The Chain Rule for Single Variables

Neural networks are built by stacking layers — each layer takes the output of the previous one as input. Mathematically, this means neural networks are compositions of functions: functions inside of functions. The chain rule is the calculus tool that tells you how to take the derivative of a composition.

Function Composition

When one function feeds into another, we call it composition. If g(x) = 2x and f(u) = u², then:

f(g(x)) = f(2x) = (2x)² = 4x²

The "inner function" g transforms the input first, then the "outer function" f processes the result.

In a neural network, this happens at every layer:

input → [layer 1: multiply by weights] → [activation function] → [layer 2: multiply by weights] → ...

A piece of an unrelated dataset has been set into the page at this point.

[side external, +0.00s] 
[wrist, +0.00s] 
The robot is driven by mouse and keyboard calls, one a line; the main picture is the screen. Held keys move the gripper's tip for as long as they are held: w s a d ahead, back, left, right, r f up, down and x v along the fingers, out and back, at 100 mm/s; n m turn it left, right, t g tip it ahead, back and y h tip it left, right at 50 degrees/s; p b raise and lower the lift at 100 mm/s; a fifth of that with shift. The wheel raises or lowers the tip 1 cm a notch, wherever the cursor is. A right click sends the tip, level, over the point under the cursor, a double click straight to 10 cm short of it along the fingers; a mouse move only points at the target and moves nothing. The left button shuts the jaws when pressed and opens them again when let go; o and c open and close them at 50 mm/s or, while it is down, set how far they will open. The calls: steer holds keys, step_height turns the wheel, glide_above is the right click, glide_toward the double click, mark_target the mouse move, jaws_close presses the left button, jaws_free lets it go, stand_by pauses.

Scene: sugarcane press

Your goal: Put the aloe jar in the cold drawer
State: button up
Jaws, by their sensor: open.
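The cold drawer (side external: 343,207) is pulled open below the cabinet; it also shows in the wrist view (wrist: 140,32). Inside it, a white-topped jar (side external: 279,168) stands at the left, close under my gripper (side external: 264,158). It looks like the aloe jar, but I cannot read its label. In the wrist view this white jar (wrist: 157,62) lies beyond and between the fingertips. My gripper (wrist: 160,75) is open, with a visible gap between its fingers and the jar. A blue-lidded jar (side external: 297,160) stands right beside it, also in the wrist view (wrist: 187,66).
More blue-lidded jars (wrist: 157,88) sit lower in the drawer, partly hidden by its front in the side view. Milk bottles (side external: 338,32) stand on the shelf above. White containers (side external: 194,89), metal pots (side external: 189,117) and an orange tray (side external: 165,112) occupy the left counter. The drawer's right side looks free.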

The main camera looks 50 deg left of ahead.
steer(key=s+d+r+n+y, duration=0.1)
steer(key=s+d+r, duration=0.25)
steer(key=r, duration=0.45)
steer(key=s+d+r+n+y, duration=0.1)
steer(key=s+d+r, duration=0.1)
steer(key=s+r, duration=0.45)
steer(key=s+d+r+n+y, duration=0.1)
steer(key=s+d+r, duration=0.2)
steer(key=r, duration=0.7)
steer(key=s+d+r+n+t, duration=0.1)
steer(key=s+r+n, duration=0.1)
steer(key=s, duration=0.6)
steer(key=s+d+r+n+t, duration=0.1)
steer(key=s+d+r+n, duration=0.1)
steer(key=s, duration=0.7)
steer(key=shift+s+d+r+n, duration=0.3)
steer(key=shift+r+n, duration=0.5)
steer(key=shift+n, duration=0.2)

Each arrow is a function, and the whole pipeline is a composition.

The Chain Rule

If y = f(g(x)), the chain rule says:

dy/dx = f'(g(x)) · g'(x)

In words: the derivative of the outer function, evaluated at the inner function, times the derivative of the inner function.

An equivalent and more intuitive notation uses intermediate variables:

If y = f(u) and u = g(x), then:

dy/dx = dy/du · du/dx

This reads naturally: the rate of change of y with respect to x equals the rate of change of y with respect to u, times the rate of change of u with respect to x.

The Chain Analogy

Think of a chain of gears. If the first gear (x) turns, it makes the second gear (u) turn, which makes the third gear (y) turn.

x ──→ u ──→ y
  du/dx  dy/du

How fast does y turn compared to x? Multiply the ratios:

dy/dx = dy/du × du/dx

If u turns twice as fast as x (du/dx = 2), and y turns three times as fast as u (dy/du = 3), then y turns six times as fast as x (dy/dx = 6).

Example: Derivative of (2x + 1)³

Let u = 2x + 1 (inner function) and y = u³ (outer function).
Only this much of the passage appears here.